Morocco's Language Debate Continues

According to a new survey conducted by news website Hespress, Moroccans are overwhelmingly in favour of replacing French with English in the Moroccan educational system.
Do you support that English language should replace the French language in Morocco?

Yes 35 705 (85.98%)
No 5821 (14.02%)
Number of participants: 41 526 -Hespress Survey

Of the more than 41,000 people who participated in the survey, only 14 percent said that French should remain the country’s first foreign language. People in favour of replacing French with English, on the other hand, pulled in a whopping 85.98 percent of the vote.

Moroccans have become more outspoken about the importance of switching the country’s education system from French to English. For the majority of them, as it is the case with the sample surveyed by Arabic-speaking news website Hespress, French is limiting their access to knowledge and economic opportunities. Even Moroccan officials have expressed on numerous occasions the importance of adopting English over French within the Moroccan educational system. For the head of government Abdelilah Benkirane, for instance, English is the language of today’s science, technology and commerce.

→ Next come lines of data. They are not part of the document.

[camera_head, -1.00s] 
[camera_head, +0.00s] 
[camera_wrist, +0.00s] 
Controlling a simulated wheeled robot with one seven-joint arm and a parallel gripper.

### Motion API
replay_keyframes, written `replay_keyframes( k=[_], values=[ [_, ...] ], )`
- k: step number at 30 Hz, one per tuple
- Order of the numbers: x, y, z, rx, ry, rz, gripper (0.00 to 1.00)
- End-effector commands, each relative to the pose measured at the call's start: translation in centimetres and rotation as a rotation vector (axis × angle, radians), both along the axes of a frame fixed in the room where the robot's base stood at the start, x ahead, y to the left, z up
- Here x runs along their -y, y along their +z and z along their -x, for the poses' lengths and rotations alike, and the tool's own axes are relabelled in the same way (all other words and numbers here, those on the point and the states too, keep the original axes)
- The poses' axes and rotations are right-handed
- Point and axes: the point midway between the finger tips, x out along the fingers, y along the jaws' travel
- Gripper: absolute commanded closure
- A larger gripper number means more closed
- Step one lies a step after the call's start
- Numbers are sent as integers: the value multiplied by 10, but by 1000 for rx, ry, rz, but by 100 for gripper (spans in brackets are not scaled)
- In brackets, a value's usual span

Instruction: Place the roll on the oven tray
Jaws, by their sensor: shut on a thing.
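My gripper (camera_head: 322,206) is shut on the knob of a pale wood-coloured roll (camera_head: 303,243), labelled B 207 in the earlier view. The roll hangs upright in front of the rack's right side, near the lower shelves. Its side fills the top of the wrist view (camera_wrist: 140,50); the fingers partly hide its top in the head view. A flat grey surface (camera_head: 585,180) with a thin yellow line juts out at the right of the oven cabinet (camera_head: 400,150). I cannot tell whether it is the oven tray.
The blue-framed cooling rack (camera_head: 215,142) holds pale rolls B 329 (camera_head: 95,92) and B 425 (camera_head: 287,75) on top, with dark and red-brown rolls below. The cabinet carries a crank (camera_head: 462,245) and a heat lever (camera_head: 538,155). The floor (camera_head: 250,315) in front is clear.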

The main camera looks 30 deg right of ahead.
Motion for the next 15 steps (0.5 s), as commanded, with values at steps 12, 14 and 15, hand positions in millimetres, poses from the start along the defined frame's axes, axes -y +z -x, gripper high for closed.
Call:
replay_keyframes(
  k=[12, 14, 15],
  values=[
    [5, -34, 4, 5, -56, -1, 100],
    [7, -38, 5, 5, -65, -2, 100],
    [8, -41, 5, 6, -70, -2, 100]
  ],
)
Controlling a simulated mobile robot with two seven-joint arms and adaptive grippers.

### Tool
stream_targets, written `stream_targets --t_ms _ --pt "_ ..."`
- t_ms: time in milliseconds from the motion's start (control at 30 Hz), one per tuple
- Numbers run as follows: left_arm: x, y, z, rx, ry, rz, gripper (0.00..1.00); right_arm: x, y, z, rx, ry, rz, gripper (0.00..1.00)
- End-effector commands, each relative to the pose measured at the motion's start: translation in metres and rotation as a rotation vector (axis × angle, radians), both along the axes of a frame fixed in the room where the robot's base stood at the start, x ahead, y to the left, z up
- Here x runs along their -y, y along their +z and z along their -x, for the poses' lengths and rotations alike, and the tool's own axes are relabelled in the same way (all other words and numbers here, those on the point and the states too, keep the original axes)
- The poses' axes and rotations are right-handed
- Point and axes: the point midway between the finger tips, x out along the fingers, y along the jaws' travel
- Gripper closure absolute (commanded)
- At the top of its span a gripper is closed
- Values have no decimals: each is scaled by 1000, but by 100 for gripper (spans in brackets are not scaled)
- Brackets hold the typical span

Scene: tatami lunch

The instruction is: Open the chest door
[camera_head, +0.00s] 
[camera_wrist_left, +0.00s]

However, there are still people in Morocco who fiercely lobby for French to be kept as the first foreign language of the country. Their efforts have yielded results as the Supreme Council for Education, Training and Scientific Research is said to be reconsidering earlier recommendations to replace French with English in the Moroccan curriculum. The new recommendations, if adopted, will be included in the Supreme Council’s Strategic Report to be submitted to King Mohammed VI.

The council headed by Omar Azziman, an advisor to King Mohammed VI, is said to have ordered the formation of a sub-committee to review the proposal of replacing French with English, a proposal already hailed as the right move by many members of the Council’s Permanent Committee on Curriculum, Programs, Training and Teaching tools in earlier sessions.